Having said aforementioned, it is noticeable that an issue of The Times on 12 July was printed with a letter of A.B. Mitford. Within the section on the Sino-Japanese war, he tries to focus public attention to the peril of Japanese and Chinese hegemony in Asia. The argument is reinforced by the reminiscence of sonno-joi movement {3} and is based on the assumption that Japan might gain command of modern technologies and acquire European fashion and look, but under a thin surface, there still is a violent spirit of Yamato damashii {4}, feudal in its core. The bottom line of Mitford’s message is to side with Russia rather than with Japan in a forthcoming conflict around Manchuria.

{3} ‘Expel the barbarians’, a social movement of bakumatsu and early Meiji period, accompanied with unmotivated homicide of foreigners in Japan

{4} Spirit of Japan

The study of the obituaries on Mitford’s death by Onishi Toshio (Onishi, 1987) proves, that regardless of the numerous books of his authorship, Mitford remained in the memory of the descendants as an author of Tales of Old Japan (1871) and “the benefactor, who introduced Japan” {5} to the Western readership. The same paper mentions Tales being credited as ‘classic’ and ‘benchmark’.

{5} Tokyonichi Nichi Shinbun cited by Oonishi, 1987.

The book turned out to be a bestseller, and there hardly was any bookshelf in Britain which could get away without it. In his desire to see the book out of print, Mitford has sold all the rights on pitifully unfavourable conditions, having received only 240 pounds of remuneration (which probably hardly covered the expenses of creating the illustrations). However, the success of the first edition made him regret the ‘mistake which [he] made’ {6}.

{6} Redesdale, 1915.

The fact that lost profit made him regret throughout his whole life may be the evidence, that after all Mitford was aiming at finding a place in the narrow niche in the publishing market by that time. Morton supports this viewpoint:

Mitford could not see his future clearly, but, in combination with his fluent Japanese and Chinese, he was thinking this book could be the key to maximising the profit from his stay in the Far East. Being so calculating was frowned on by the upper classes in Britain, and even more so in Japan. But Mitford was skilled at giving the impression that he was above the rat race, appearing calm and unbothered about his position, while underneath carefully mapping out how he could become a great man – the worthy scion of the Mitford dynasty his older brothers could never be. (Morton, 2017, p. 137)

Mitford had two elder brothers and felt like he had to fight for his place in life without much hope to inherit a fortune, that was probably the reason for him to push himself harder and pursue a diplomatic career, as well as acknowledgement as a writer.

Yokoyama Toshio (1987) in his research on the image of Japan in the Victorian mind observes an interesting dynamic in Japanese-related publications in London newspapers.
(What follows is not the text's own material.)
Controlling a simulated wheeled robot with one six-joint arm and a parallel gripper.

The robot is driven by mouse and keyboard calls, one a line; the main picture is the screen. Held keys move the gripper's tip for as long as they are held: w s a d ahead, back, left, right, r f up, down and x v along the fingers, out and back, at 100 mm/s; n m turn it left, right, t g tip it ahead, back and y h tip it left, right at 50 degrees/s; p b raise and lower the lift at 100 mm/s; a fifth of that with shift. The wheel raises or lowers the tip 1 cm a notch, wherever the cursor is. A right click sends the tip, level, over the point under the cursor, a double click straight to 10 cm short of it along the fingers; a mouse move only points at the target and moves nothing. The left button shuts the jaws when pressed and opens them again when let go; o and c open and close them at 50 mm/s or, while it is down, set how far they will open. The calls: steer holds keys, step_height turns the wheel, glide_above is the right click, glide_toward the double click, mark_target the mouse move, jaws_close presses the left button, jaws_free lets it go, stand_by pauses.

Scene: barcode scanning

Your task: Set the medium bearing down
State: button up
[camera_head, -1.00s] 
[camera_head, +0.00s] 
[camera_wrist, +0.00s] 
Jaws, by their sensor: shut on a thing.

The 1850s were distinguished by analytic articles on miscellaneous topics, concerning political structure, religion and people. By 1860s public taste changed and readers were craving for detailed accounts on goods manufacture and scenery depictions. In general, writers (not only the journalists but also monography authors) tended to depict Japan in joyful colours. Attack of rōnin {7} on British Legation in 1861 and further publications of Sir Rutherford Alcock and Lawrence Oliphant (members of the First British legation in Japan) were calling for realism in depictions of Japan but obviously failed to break the tradition of creating ‘rosy image’ of the Land of the Rising Sun. Answering severe criticism of Sir Alcock, acknowledged expert on Japan and the former head of the British Legation, the number of publications depicting superficial touristic trips on the archipelago declined. To legitimize the right to pass on judgement on Japanese ethnopsychology authors started to mention the length of their residence in Japan. This trend manifested itself in both book titles and journal reviews.
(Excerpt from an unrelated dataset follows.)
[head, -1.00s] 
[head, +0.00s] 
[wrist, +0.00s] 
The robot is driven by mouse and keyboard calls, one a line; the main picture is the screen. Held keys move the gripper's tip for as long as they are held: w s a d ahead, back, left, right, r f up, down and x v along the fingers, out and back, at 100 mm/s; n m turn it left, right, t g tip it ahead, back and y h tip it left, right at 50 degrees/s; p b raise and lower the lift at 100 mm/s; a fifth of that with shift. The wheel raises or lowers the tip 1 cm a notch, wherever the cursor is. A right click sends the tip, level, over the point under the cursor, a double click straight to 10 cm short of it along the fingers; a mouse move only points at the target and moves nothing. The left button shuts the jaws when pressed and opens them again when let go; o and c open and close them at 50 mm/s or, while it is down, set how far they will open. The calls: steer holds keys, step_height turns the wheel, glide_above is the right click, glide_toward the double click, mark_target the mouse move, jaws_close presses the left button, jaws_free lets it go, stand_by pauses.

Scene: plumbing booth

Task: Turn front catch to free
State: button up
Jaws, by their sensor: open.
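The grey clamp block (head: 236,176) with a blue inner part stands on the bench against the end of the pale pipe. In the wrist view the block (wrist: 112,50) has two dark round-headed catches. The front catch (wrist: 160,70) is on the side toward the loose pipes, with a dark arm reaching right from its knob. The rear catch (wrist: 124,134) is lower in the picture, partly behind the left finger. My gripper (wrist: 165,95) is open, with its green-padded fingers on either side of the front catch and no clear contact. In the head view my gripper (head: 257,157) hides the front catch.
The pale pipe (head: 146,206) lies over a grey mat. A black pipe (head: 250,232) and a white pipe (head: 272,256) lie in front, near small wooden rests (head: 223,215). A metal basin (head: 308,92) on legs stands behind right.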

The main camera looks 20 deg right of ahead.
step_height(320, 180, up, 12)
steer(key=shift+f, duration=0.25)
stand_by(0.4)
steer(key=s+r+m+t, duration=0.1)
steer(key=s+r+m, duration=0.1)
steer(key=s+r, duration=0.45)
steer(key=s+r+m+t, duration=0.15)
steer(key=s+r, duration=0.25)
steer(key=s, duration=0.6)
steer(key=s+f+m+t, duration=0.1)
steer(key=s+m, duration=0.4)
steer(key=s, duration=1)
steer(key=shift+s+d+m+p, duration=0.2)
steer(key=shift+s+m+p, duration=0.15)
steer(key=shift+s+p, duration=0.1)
{7} Samurai without a lord or a master

Social disruption in Japan in the 1860s has arisen the discussion in the British press, whether the turmoil was caused by Westerners influence or not. As a result, the rhetoric became more dramatic. In general, two approaches, adopted by intellectuals of the time, were swinging between alienation (Japan as ‘singular’, ‘unique’, unintelligible country) and universalism (all people share common values with a certain amount of cultural impact, still universal in its core).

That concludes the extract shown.